インフルエンサーと協業で掃除の悩みを解決 アズマ工業
清掃用品の製造や清掃サービスを手掛けるアズマ工業は、「お掃除系インフルエンサー」との連携で自社ブランディングを行う事業アイデアを披露しました。インフルエンサー個人では解決しきれない掃除に関する困りごとをヒアリングして回答するほか、コラボ商品の開発などを通してEC販売の強化を目指していくとしました。新規事業の検討にあたってインフルエンサーへのヒアリングを実施し、「誠実で、正しい情報発信をしようと心を割いている人が多い」といった気付きを得られたことも説明しました。
高級アウトドア家具で脱・下請け ソフトプレン工業
スポンジ加工のソフトプレン工業は、「脱下請け」を目指し、自社の技術力を生かした高級志向のアウトドア家具ブランドを販売する新規事業を発表しました。様々なスポンジの加工技術を持つ強みを生かし、耐久性の高い素材を使った屋外で使用するソファや家具をラインナップ。庭のある家庭やグランピング施設、リゾートホテルなどに販売し、2億円規模のビジネスを目指すとしました。
光技術の海外戦略 パイフォトニクス
光技術「ホロライト」を様々な企業に向けて提供するパイフォトニクスは、海外進出のための戦略を発表しました。労災の多い米国をターゲットに、ホロライトを天井クレーン用の安全照明として活用すると説明。ホロライトは他社製品に比べて視認性の高い光を発せられる点や、製品がコンパクトである強みを生かし、労働災害の低減に貢献することを目指すとしました。
Wewillの「挑む中小企業プロジェクト」とは?
Wewillによる中小企業支援事業で、正式名称は「意志ある中小企業のStartup化 インキュベート事業「SYNUPS」で実現する事務DX・有識者講義によるマインドDX」です。

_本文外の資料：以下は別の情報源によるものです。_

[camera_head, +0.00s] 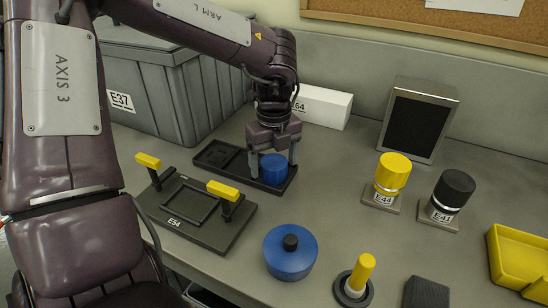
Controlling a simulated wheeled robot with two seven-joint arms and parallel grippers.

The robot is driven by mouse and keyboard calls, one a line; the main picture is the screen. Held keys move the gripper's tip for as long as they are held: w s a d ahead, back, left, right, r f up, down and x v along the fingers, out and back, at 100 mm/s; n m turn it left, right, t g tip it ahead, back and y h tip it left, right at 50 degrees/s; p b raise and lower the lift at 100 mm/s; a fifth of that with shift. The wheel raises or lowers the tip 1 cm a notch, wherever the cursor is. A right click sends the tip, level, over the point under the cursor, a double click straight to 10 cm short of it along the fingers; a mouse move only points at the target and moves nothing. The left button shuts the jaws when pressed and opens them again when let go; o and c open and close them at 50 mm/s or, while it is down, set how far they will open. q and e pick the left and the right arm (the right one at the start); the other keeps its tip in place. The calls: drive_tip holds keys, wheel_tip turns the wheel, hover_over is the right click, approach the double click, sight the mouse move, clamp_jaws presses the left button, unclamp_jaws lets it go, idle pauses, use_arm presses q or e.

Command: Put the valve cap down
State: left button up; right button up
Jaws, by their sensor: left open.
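A blue cylindrical cap (273,170), which I take to be the valve cap, stands upright at the right end of a black two-part tray (237,166). The tray's left recess (216,153) is empty. My left gripper (273,160) points down over the cap with its fingers open, one on each side of it. I cannot tell whether the fingers touch the cap. The cap's underside is hidden. My right gripper is not in view.
A black plate with yellow handles (196,209) lies in front of the tray. A blue lidded disc (290,252), a yellow peg (358,276), and yellow (391,171) and black (453,190) cylinders on stands are to the right. A grey crate (175,88) and white box (322,106) stand behind.

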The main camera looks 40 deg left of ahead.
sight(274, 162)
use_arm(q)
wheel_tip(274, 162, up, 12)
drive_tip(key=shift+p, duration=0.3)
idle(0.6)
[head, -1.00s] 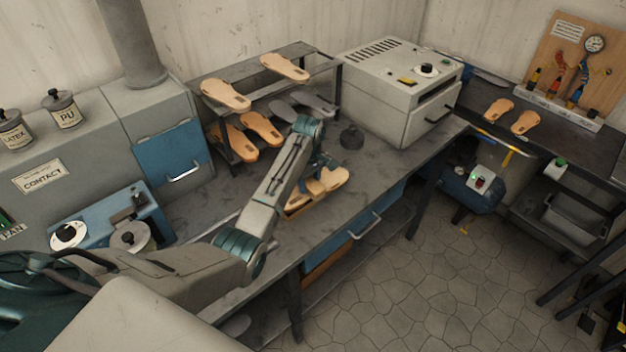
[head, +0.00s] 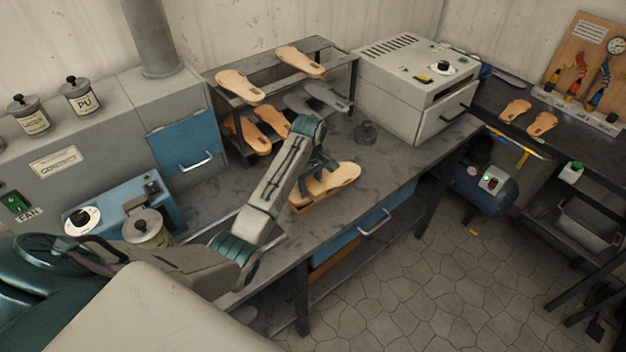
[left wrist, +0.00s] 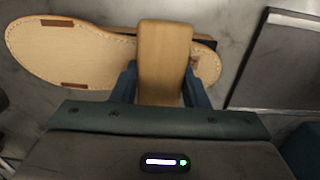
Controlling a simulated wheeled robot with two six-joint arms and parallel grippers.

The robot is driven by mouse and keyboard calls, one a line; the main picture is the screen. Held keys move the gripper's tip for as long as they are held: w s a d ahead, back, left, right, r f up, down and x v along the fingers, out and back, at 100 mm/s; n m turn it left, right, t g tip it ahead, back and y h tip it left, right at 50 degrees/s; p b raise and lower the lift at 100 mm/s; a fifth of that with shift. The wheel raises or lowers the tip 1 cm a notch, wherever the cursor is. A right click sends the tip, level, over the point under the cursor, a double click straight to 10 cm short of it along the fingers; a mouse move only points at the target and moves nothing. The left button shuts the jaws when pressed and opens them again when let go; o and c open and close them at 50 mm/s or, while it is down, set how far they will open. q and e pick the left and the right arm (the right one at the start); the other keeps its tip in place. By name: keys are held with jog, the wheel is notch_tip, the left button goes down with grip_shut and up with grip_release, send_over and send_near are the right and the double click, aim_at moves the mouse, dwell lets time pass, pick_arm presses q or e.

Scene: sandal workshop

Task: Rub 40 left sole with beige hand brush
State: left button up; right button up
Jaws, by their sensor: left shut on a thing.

中小企業のデジタル化支援として、①事務DX実現のためのバックオフィス変革②DXに向けたマインドセット③新規事業創出の手法を学ぶ教育プログラムを提供します。これにより、変化への対応や新規事業創出をスムーズに行える体制を構築します。同事業は中小企業庁の「ものづくり・商業・サービス生産性向上促進補助金(ビジネスモデル構築型)」を受けています。
詳細はこちら
なぜWewillが「挑む中小企業プロジェクト」をやったのか?
Wewillは、ベンチャーキャピタルなどの投資家ではなく、事務DXのサービスを提供するスタートアップです。そのWewillが、自分たちと同じ中小企業に対して「新規事業創出」「DX」を実践する支援プロジェクトを行う理由について、代表の杉浦は
「新規事業の創出や既存事業のDXには、オペレーションの変化が大事になります。新しいことに挑戦するときには、その『変化の連続』を支えるバックオフィスがないと、変化が継続しないと思っています」と話します。
Wewillでは、企業のバックオフィスは10年後、インフラとしてサービス化していると考えています。Wewillはそのインフラとなることを目指し、バックオフィスのための分業管理プラットフォーム「SYNUPS(シナプス)」の開発に「挑んで」います。
こうした中、浜松地域を始めとした中小企業とともに、新規事業を加速しやすい環境づくりやオープンイノベーションの促進に取り組んでいます。